The matter was reported to the Police station in Gwarimpa, to which it was transfered to the Special Anti Robbery squad of the Nigeria Police force. The police swung into action and made a successful arrest of all six accused. That is; including the driver which is the second defendant.

In the police custody, the accused persons wrote their individual confessional statements.

In their respective statements, they admitted to the crimes and were remorseful for their deeds.

Now to the crux of the matter!

During the trial, the second Defendant (the driver) and other 5 accused persons asked the court to reject their very own confessional statements at the police station, in which they admitted to the crimes and were remorseful.

In their prayer to the court, they sought to have that statement struck out.

The lawyer to the second defendant contended that the confessional statements made at the police station were made out of duress.

The lawyer, speaking for his client submitted that members of SARS of the Nigeria police force had earlier used force, starvation, beating including harsh living conditions at the police custody to extract the information the defendants had written down and signed.

The judge in a sigh of distress, ordered for a trial within trial.

Now a trial within trial is not for the court to look at the substantive matter at hand. The trial is only to test the facts of the case, in light of the substantive law, to see if the confessional statements made at the police station can be admitted in court as evidence.

In a nutshell, the court was trying to see if indeed the police had bullied the accused into admitting that they did indeed kill the deceased.

During the trial within trial, the prosecutor called his second witness which is the father-in-law to the deceased. (The same man who had first alerted the authorities about the deceased continuous absence.)

The Chief prosecutor called his witness. the court clerk swore-in the witness and he was duly admitted as a witness before the honorable court.

The prosecutor then started his examination in Chief.

He asked the man to narrate what he saw and what led to the point of him seeing what he saw.

The man, father in law to the deceased then started narrating how he reported the matter to the police and how the police went immediately to the office of the deceased to make investigations. Then he narrated how the police tracked down the defendants and how the driver admitted to killing his son-in-law. He also narrated how they were led to the grave of the deceased.

It was when he was narrating how he saw his son-in-law's mangled body in dirt and blood inside a shallow grave, that he broke down in tears.

The whole court, including the prison warders were filled with tears.

Mine too without exception came pouring like a Dam. I turned to the accused person and he was chewing gum in court. His both hands were folded against his breast in what seemed like an unremorseful gesture.

The prison warder whispered to me during our conversation that he would really want the driver in particular, to be found guilty and that it would be his greatest joy that he be sentenced to life imprisonment.

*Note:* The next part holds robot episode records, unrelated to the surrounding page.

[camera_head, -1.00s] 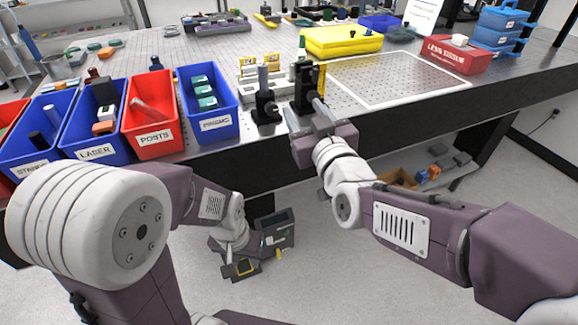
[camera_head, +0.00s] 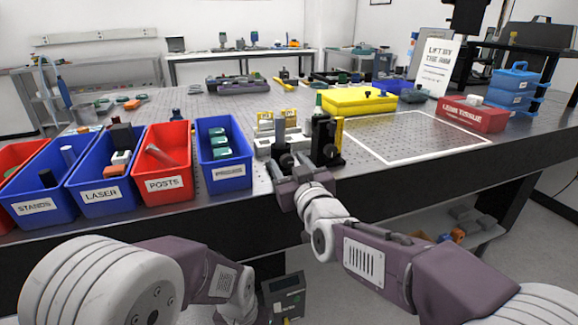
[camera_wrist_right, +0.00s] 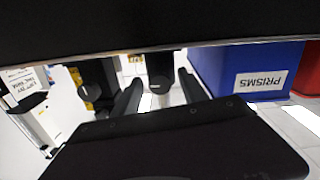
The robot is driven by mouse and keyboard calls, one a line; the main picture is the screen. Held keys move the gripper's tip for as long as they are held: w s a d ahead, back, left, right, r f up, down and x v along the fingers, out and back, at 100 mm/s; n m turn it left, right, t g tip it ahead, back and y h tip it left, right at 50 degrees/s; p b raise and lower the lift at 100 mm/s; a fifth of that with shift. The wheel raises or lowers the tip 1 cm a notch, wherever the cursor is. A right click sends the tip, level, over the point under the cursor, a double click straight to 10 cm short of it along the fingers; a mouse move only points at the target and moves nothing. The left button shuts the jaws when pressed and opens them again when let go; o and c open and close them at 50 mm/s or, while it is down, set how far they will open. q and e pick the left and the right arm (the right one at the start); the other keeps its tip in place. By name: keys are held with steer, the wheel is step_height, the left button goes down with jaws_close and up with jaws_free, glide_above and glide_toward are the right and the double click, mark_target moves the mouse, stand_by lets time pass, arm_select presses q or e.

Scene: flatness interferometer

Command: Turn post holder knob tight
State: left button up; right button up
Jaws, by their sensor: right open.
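The black post holder (camera_head: 283,152) stands upright near the front edge of the bench. My right gripper (camera_head: 291,181) is open directly in front of it, low at the bench edge. In the right wrist view, the fingers of the right gripper (camera_wrist_right: 158,97) reach away on both sides of a dark round knob (camera_wrist_right: 158,84) on the post holder. No finger clearly touches the knob, and the dark gripper body hides what is below. My left arm enters at the lower left of the head view; its gripper is out of frame.
A second black mount (camera_head: 324,142) stands close on the right of the holder. The blue prisms bin (camera_head: 222,173) is on its left, with the red posts bin (camera_head: 168,184) beyond. A yellow case (camera_head: 358,101) is behind; the white-outlined area (camera_head: 420,140) is bare.

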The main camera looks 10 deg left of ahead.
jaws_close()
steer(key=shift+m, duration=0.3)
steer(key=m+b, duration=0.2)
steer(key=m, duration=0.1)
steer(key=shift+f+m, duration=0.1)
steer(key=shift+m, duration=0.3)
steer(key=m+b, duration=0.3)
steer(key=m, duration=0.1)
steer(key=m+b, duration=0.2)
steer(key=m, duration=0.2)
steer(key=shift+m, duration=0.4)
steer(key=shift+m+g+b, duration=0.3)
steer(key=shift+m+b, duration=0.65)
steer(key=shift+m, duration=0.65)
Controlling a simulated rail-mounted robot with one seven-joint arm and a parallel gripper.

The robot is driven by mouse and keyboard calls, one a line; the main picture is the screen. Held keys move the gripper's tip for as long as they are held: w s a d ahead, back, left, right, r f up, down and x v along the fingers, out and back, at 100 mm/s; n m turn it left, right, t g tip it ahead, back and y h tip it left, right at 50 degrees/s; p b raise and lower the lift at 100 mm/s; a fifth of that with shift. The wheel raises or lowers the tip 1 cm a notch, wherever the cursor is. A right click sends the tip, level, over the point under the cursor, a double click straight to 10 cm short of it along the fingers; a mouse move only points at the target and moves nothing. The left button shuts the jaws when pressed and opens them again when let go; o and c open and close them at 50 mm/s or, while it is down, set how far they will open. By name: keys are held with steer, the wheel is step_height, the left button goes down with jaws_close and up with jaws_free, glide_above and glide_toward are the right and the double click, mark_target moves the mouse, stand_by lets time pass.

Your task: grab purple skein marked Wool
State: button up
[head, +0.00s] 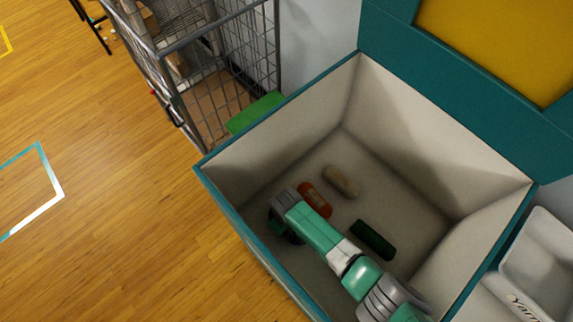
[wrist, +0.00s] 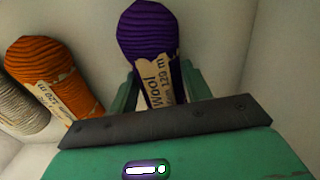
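A purple skein (wrist: 150,35) with a tan label reading "Wool" stands out in the wrist view. Its labelled lower part lies between the two green fingers of my gripper (wrist: 160,84). The fingers look very close to its sides, but I cannot tell whether they press on it. In the head view my gripper (head: 283,215) is low inside the bin, near its left wall. My arm hides the fingers and the purple skein there.
The deep, teal-rimmed bin (head: 275,108) has pale walls around my arm. An orange skein (head: 315,200), a beige one (head: 341,181) and a dark green one (head: 373,240) lie on its floor. A wire cage cart (head: 215,75) stands behind; a white tray (head: 540,255) is at right.

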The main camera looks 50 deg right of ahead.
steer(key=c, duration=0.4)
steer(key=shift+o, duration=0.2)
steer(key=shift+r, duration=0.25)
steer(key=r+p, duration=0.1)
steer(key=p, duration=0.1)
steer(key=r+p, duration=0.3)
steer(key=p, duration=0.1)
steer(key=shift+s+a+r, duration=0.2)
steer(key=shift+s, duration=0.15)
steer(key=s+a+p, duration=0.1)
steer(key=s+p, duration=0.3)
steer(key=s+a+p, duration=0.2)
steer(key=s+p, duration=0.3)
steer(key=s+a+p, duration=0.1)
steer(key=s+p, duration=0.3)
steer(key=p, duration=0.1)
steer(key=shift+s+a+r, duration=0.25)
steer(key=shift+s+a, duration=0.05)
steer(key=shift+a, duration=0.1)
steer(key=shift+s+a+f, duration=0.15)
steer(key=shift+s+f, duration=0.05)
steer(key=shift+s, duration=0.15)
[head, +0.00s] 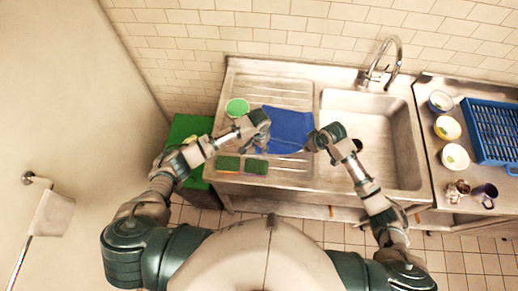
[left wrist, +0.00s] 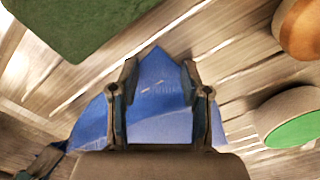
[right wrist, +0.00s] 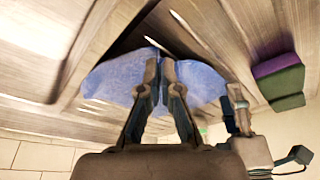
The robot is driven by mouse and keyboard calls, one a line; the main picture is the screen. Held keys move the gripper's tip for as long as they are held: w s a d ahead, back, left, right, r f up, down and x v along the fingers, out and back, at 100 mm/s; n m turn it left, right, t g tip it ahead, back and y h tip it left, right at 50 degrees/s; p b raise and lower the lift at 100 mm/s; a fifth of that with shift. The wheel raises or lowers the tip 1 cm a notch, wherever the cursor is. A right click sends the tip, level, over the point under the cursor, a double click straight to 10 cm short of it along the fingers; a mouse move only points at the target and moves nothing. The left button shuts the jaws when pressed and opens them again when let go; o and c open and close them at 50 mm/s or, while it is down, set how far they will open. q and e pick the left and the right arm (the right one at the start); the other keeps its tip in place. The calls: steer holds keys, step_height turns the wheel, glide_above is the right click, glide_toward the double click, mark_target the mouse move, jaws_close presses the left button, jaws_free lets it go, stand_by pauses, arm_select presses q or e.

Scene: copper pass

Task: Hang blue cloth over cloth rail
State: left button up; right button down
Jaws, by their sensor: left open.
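The blue cloth (head: 288,128) lies on the ridged drainboard, left of the sink basin. My left gripper (head: 262,145) is at the cloth's lower left. In the left wrist view the open fingers stand either side of a peaked part of the cloth (left wrist: 160,95). My right gripper (head: 318,148) is at the cloth's right side. In the right wrist view its fingers (right wrist: 160,70) are close together with the cloth (right wrist: 112,82) showing between and on both sides, so it looks pinched. A metal rail (head: 20,262) with a pale cloth over it is on the left wall.
The sink basin (head: 370,140) and tap (head: 385,62) are to the right. Bowls (head: 447,128), mugs (head: 485,194) and a blue rack (head: 492,132) fill the right counter. A green bin (head: 190,128) stands left.

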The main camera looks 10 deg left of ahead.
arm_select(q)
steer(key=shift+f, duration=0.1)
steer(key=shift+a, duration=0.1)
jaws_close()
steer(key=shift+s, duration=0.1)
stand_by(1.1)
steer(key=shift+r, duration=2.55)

The chief prosecutor stood up to ask the man to man-up and stop crying, but the judge asked the prosecutor to give his witness some time to cry.

That was how the court gave the witness some minutes to put himself together and by extension we also used the same few minutes to cry and wipe our tears.

After the little drama, the witness requested for a seat to sit. he gave oral testimony in court that he was 74 years old and already exhausted from the whole matter.

The man then went on to give further evidence about how he first met the driver when he was newly brought to Abuja from Onitsha to work as a driver for the accused.

Before he was done, the lawyer to the second defendant(the driver,) rose from his seat and objected to the whole oral testimony by the Prosecution Witness.

In his argument, the whole story was unimportant to the matter at hand. He drew the attention of the court that a trial within trial is to determine whether or not the police did bully the defendants into making confessions under duress and intimidation and not whether or not the confessions of the accused are true.

In a nutshell, he said that the job of the court today was not to find the truth in the whole matter. but to rather find to see if the police had conducted themselves in a responsible manner during the times they were extracting information from the accused. He backed up his submission with a 2018 case of Charles V. The Federal Republic of Nigeria.

The witness in turn, in order to show that operatives of SARS did not force the confession out of the accused, told the court that in one of his visits to the police station, the DPO told him that it was standing order and a police ethic not to beat or force confessions out of accused persons.

After the examination in chief and now, during the cross examination of the Prosecution Witness, the lawyer to the defendant asked the Witness if he was present at the police station during the time(s) the accused persons made the confession, to know if they were coerced into admitting to the crimes.

The witness answered No. the defense Lawyer then told the judge that he had no further question for the witness.

The second defendant prayed to the court to discountenance all that the witness had said in court including the crying too, that it was irrelevant to the matter at hand.

The case was adjourned to a later date.